● **BRIEF**:
Please quote exactly the lines below from the line containing "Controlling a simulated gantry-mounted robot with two" to the line containing "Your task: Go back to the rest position", both lines included, and nothing else.

[BEGIN]

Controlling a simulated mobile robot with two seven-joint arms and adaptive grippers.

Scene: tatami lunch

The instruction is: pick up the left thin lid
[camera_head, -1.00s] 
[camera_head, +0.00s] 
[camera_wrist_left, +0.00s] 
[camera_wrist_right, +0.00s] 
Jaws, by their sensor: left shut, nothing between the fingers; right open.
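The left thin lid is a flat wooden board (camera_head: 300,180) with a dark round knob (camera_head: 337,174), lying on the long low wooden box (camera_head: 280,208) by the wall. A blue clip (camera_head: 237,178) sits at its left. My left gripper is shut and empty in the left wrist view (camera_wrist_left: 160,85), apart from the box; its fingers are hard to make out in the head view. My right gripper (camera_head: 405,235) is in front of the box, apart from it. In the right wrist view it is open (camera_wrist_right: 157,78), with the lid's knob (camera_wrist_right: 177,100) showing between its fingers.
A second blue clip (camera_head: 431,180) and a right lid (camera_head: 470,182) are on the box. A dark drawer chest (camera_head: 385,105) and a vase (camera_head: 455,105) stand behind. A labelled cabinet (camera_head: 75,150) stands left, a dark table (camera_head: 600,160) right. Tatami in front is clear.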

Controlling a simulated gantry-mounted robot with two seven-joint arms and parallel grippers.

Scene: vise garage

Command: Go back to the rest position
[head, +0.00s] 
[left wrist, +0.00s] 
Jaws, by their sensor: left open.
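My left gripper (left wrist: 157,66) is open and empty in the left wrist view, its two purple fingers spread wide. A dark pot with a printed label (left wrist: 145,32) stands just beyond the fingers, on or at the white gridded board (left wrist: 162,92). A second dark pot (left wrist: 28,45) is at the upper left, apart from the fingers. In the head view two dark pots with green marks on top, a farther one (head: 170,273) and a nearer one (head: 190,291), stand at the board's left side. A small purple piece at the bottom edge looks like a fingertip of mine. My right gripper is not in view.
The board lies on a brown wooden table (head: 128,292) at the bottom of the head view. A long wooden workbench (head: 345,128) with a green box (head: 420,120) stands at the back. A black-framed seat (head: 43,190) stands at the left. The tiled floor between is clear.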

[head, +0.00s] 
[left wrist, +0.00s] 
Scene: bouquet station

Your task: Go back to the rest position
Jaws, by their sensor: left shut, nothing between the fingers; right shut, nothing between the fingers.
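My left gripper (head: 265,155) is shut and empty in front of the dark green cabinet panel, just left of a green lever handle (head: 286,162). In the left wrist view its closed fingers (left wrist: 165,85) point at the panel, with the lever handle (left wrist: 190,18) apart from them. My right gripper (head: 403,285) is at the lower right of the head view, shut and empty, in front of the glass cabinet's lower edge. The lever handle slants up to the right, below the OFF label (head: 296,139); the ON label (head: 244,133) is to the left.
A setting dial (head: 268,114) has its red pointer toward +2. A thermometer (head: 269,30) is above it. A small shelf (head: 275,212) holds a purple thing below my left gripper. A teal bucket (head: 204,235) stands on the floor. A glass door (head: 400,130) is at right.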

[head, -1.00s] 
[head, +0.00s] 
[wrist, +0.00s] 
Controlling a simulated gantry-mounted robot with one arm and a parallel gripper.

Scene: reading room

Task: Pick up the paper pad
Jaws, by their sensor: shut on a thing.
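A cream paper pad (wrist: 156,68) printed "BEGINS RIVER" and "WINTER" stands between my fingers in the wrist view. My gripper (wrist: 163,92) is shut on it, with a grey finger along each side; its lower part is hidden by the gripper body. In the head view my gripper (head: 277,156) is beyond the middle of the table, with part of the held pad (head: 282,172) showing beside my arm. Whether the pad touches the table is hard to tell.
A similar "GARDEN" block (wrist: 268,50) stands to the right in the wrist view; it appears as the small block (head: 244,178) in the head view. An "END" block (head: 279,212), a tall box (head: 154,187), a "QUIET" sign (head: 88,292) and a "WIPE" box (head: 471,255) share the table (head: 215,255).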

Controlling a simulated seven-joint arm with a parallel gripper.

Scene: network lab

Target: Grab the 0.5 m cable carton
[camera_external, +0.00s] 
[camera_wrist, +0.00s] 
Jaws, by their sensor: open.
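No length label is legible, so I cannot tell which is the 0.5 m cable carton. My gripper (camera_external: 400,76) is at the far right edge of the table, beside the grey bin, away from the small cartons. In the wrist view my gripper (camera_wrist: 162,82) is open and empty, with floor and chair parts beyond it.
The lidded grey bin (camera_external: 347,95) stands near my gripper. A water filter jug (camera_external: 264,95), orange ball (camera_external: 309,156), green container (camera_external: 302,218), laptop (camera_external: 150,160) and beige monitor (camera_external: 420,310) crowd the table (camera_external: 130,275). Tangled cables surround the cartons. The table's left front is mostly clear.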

[END]

● **REPLY TO THE TASK**:
Controlling a simulated gantry-mounted robot with two seven-joint arms and parallel grippers.

Scene: vise garage

Command: Go back to the rest position
[head, +0.00s] 
[left wrist, +0.00s] 
Jaws, by their sensor: left open.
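My left gripper (left wrist: 157,66) is open and empty in the left wrist view, its two purple fingers spread wide. A dark pot with a printed label (left wrist: 145,32) stands just beyond the fingers, on or at the white gridded board (left wrist: 162,92). A second dark pot (left wrist: 28,45) is at the upper left, apart from the fingers. In the head view two dark pots with green marks on top, a farther one (head: 170,273) and a nearer one (head: 190,291), stand at the board's left side. A small purple piece at the bottom edge looks like a fingertip of mine. My right gripper is not in view.
The board lies on a brown wooden table (head: 128,292) at the bottom of the head view. A long wooden workbench (head: 345,128) with a green box (head: 420,120) stands at the back. A black-framed seat (head: 43,190) stands at the left. The tiled floor between is clear.

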[head, +0.00s] 
[left wrist, +0.00s] 
Scene: bouquet station

Your task: Go back to the rest position

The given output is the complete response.